Fast forward a few years and my baby girl has now been sharing her brilliant smile and congenial personality with air travelers domestically and internationally. I’m not exactly sure when she made the decision to become a flight attendant (FA for short so I don’t have to keep writing it all out), but I was thrilled and excited about her decision!
Once again, I looked at my adult child and realized that she has a mind of her own along with a fearless spirit. Her sister and I encouraged her and proudly and loudly showed up and cheered for her at graduation as we watched her get her wings. She was ready to fly the sometimes “unfriendly” skies and see the world. As always, the mother in me thinks about safety first. And, once again, I found myself not wanting to project my crazy fears upon Mel’s life. So, l did and continue to do what I’ve always done when it comes to my children: I pray for their safety and leave them in God’s capable hands. When it comes to adult children, many times that all we can do. They are no longer children who we can protect and lock away. I raised them both to go out into this world and live their lives on their terms.
Almost two years in and Mel is an amazing FA! She flies everywhere and loves her job! Recently, while visiting me here in Atlanta, she met up with some friends and hung out with them for the weekend. When she returned, naturally I asked how her weekend went and what she and her friends had done. Mel told me that they had decided to go to a Korean spa here in Atlanta (one that I’d never even heard of). The spa wasn’t just any spa- it was a “sauna for well-being”. I asked what that meant and she told me – oh boy did she ever! It’s called the Jeju Sauna and it’s open 24 hours. They serve Korean food, body massages, body shampoos, hip baths, vaginal steaming and…wait, what did she say? Vaginal steaming? What the hell is that, I asked?
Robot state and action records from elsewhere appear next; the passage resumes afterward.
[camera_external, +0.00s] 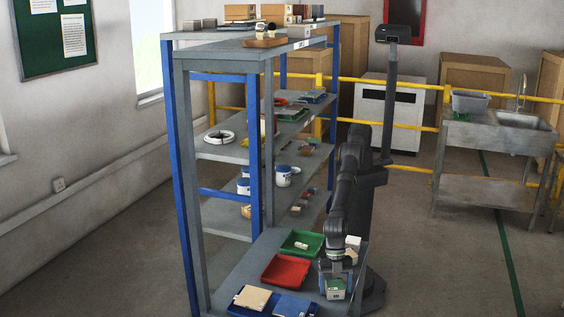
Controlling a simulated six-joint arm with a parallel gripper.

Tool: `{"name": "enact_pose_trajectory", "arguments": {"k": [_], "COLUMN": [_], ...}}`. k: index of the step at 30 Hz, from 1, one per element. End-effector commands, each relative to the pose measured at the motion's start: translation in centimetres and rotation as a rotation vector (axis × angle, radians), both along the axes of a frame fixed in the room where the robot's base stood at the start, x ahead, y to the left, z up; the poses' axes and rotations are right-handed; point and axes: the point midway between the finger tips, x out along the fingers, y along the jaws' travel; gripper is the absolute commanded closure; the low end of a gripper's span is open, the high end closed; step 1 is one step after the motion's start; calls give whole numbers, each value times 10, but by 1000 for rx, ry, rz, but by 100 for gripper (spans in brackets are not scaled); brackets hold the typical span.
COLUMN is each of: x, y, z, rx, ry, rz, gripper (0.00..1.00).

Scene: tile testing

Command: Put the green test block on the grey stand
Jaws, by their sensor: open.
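My gripper (336,276) points down at the front right of the low bench, and its jaws are open. A small pale block with a greenish face and dark marks (335,291) is directly below or between the fingertips. It may be the green test block, but it is too small to be sure. I cannot tell whether the fingers touch it. I cannot make out the grey stand clearly; the gripper and arm cover part of this area.
On the bench (232,283) are a red tray (285,270), a green tray (302,244), a beige tile (252,298) and a blue tile (294,306). White and beige blocks (352,243) lie behind my gripper. A blue-posted shelf rack (176,170) stands close on the left.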

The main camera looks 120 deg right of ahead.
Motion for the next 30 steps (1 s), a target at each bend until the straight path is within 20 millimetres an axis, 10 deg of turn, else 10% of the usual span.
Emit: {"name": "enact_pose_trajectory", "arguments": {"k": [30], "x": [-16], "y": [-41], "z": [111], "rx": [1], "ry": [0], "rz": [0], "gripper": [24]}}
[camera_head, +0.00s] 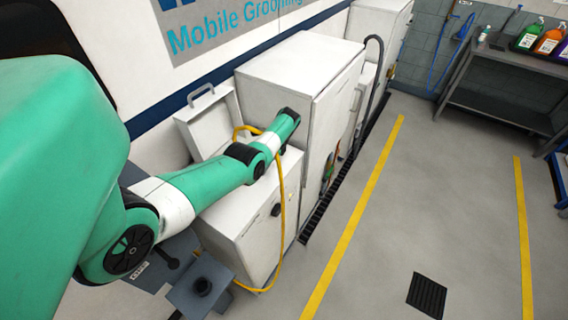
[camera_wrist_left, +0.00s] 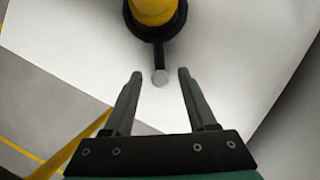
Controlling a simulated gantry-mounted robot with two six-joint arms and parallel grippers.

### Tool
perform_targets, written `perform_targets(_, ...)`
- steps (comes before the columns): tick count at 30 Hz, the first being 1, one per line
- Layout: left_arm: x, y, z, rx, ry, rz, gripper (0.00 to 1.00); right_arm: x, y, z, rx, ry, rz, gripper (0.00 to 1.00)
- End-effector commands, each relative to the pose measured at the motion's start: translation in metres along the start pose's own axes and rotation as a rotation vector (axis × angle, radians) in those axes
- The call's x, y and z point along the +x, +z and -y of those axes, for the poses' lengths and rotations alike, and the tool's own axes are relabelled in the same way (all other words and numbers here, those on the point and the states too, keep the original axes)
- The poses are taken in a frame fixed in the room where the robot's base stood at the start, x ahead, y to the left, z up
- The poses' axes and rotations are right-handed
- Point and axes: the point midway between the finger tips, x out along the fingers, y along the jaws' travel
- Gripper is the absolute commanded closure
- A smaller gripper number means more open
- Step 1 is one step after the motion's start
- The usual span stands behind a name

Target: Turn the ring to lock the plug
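The yellow plug (camera_wrist_left: 153,8) shows at the top of the left wrist view. A black ring (camera_wrist_left: 154,33) sits around it against a white surface. A short black lever sticks out from the ring and ends in a round grey knob (camera_wrist_left: 160,79). My left gripper (camera_wrist_left: 160,73) is open, with the knob between its fingertips and a gap on both sides. In the head view my left arm reaches over a low white cabinet (camera_head: 236,216); the gripper fingers, plug and ring cannot be made out there. My right gripper is not in view.
A yellow cable (camera_head: 281,195) loops down the low cabinet's front to the floor. A tall white cabinet (camera_head: 300,85) stands just beyond my arm. An open white lid (camera_head: 205,125) stands at the wall. The grey floor (camera_head: 450,190) to the right is mostly clear.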

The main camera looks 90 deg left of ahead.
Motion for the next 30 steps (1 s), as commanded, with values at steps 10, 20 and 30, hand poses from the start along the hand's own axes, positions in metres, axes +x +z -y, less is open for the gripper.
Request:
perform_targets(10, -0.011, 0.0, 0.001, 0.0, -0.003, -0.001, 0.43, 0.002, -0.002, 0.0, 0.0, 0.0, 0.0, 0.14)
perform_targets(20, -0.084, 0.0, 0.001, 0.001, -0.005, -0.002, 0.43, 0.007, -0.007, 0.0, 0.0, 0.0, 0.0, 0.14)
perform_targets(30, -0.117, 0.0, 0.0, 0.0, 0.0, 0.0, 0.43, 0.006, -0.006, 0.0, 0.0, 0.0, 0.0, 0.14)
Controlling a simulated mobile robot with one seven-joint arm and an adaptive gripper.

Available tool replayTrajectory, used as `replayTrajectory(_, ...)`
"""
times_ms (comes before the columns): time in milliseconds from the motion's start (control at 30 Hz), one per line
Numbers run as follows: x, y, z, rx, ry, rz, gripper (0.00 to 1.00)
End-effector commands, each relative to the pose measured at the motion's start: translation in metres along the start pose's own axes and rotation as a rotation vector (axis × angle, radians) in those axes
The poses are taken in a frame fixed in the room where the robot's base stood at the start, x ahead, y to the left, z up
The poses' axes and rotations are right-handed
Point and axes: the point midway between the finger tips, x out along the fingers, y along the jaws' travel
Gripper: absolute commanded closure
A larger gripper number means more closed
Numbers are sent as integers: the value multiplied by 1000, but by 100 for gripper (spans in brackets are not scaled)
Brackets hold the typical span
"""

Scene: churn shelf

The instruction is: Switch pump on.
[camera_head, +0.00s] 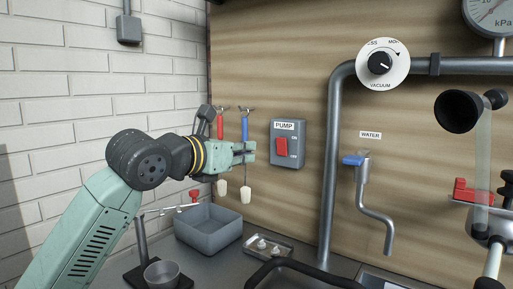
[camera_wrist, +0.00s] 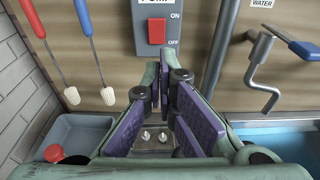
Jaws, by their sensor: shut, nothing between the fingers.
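The grey pump box (camera_head: 298,128) is on the wood-panelled wall, with a PUMP label and a red rocker switch (camera_head: 281,147). ON is marked at the top and OFF at the bottom; I cannot tell which way the rocker is set. In the wrist view the red rocker (camera_wrist: 157,30) is just beyond my fingertips, with the box's top cut off by the frame. My gripper (camera_head: 250,152) is shut and empty, left of the box in the head view. Its fingers (camera_wrist: 164,62) point at the wall below the rocker; I see no contact.
Two brushes, red (camera_head: 220,126) and blue (camera_head: 245,130), hang left of the box, close to my gripper. A vertical pipe (camera_head: 333,170) and a blue-handled water tap (camera_head: 353,160) are to the right. A grey bin (camera_head: 208,238) and a small tray (camera_head: 282,253) are below.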

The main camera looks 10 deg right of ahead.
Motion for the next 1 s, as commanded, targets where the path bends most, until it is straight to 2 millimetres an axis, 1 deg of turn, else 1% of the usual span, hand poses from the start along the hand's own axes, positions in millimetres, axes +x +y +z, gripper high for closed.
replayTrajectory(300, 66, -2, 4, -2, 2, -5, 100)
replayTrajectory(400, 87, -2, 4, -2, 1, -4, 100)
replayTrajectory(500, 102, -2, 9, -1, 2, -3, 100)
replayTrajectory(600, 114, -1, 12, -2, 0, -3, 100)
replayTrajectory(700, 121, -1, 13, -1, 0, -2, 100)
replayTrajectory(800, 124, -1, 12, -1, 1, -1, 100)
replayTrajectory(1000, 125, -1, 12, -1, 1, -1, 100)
Jeju Sauna, Mel explained, is a spa with gender segregated rooms. These rooms have hot tubs, showers and hot saunas. She said that she and her friends were completely naked with their belongings safely locked away in provided lockers. They were surrounded by other naked women (and girls) who enjoyed everything from hot tubs, to steam rooms, swimming pool, mineral rooms and even sleeping quarters with wide-screen televisions. Yes, you can stay overnight! She then explained that the vaginal steam spa entailed her sitting on a sterilized stool – naked – while her vagina was exposed to a soothing heated stream of warm steam that is supposed to rejuvenate and cleanse the coochie.
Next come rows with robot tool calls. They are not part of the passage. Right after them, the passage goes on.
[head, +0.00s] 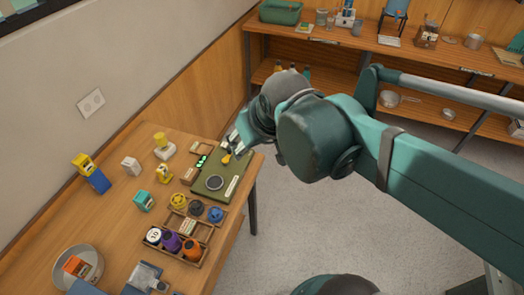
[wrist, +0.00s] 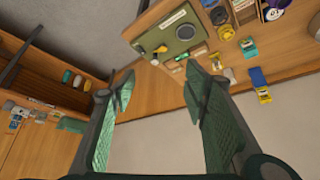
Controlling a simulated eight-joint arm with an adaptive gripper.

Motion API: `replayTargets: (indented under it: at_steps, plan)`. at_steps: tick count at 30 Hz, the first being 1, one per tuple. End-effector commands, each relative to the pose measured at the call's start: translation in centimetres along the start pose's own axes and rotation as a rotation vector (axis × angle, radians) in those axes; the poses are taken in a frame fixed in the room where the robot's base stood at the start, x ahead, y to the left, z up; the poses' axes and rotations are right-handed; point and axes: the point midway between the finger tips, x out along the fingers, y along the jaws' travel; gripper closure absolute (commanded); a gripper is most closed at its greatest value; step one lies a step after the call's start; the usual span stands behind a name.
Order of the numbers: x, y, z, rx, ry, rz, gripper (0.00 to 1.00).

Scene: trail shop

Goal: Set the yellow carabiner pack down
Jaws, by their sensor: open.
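Several small yellow things are on the wooden table, and I cannot tell for sure which is the carabiner pack. A yellow pack (head: 164,173) stands near the table's middle. Another yellow pack (head: 83,161) is at a blue box (head: 97,182) on the left. A yellow piece (head: 162,139) is on a white block behind. My gripper (head: 238,143) is above the far right corner of the table, by the green mat. In the wrist view its fingers (wrist: 158,78) are spread wide with nothing between them. The yellow pack by the blue box also shows there (wrist: 263,96).
The green mat (head: 206,189) holds a dark ring and a small yellow-orange item (head: 226,159). A wooden rack (head: 173,255) with several spools, a teal pack (head: 144,200) and a round bowl (head: 60,266) stand nearer. The table's back left has some bare wood.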

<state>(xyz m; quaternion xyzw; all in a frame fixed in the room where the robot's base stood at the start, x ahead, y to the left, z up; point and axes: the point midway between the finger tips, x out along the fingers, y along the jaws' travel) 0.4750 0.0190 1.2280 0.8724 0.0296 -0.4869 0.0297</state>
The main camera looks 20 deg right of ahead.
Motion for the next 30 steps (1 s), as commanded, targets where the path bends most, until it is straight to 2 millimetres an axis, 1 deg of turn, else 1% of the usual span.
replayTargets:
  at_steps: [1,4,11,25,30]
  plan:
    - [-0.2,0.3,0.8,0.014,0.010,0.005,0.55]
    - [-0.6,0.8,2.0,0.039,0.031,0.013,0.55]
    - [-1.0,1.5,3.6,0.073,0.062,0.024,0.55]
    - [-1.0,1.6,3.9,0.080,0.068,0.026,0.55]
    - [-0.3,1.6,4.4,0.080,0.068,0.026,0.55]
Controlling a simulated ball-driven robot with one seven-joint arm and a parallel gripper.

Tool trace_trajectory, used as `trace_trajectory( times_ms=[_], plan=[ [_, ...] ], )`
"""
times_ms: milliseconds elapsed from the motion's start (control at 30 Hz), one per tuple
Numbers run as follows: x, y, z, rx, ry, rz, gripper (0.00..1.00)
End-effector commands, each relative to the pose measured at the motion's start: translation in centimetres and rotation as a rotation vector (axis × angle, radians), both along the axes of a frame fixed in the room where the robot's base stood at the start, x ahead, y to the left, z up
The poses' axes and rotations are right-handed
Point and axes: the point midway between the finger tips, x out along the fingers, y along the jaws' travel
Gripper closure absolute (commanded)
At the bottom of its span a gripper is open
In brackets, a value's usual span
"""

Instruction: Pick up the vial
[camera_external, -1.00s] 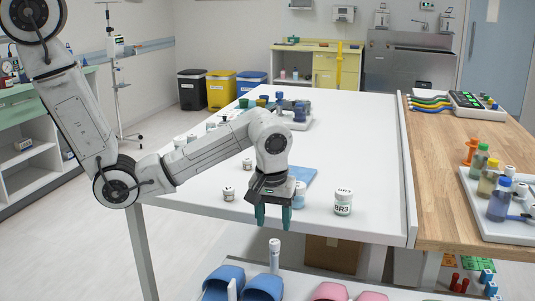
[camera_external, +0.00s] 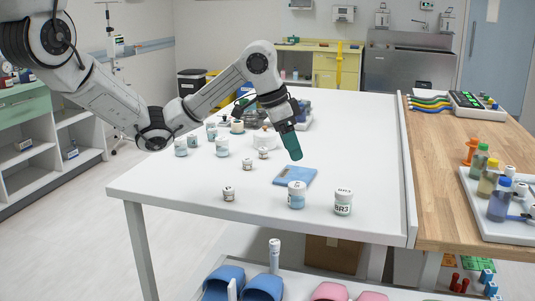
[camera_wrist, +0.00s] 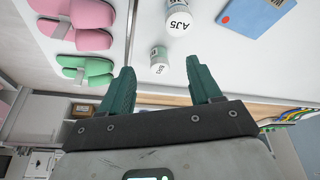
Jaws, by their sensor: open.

I listened to her in stunned silence and my mouth opened. I was still processing the fact that she’d actually gone to a sauna, stripped naked and walked comfortably around friends AND strangers. This from a shapely, curvy young woman who often felt insecure in her bathing suit when we went to Jamaica. Now, here she was casually telling me that she was butt booty naked among strangers! After I processed it, I laughed out loud and began to ask more questions. I was thrilled that she had been so brave and challenged herself to move outside of her comfort zone. I quizzed her on what others were like. She assured me that every size, shape, nationality was there and how amazingly clean and sanitary everything was. And most of all, she said she the experience was transforming, holistic and exhilarating. Once again, another daughter stepping outside what she’d always done to do something new and different. **Sidenote – I told her if she ever refuses to take off her towel or cover up at the pool/beach again, I’d snatch it off myself and push her in the water!** Bravo, Mel, my baby love!!
Now the truth is, I may OR may not ever visit that sauna. I may OR may not ever travel alone to a foreign country. I don’t know. I have learned, however, to NEVER, EVER say NEVER (I’ve eaten a LOT of Nevers). But what I CAN say is this: My daughters absolutely ROCK!! They are bold, adventurous, fearless, empowered, bodacious badasses who are living and experiencing life authentically, un-apologetically and on their own terms – no limits! And as I write this loving tribute to them, I am smiling and feeling so joyful inside because I get a close-up, front-row seat view of their lives and I am grateful that they continue to inspire me to live my very best life in whatever way that is right for me – right here and right now. Thank you, my daughters!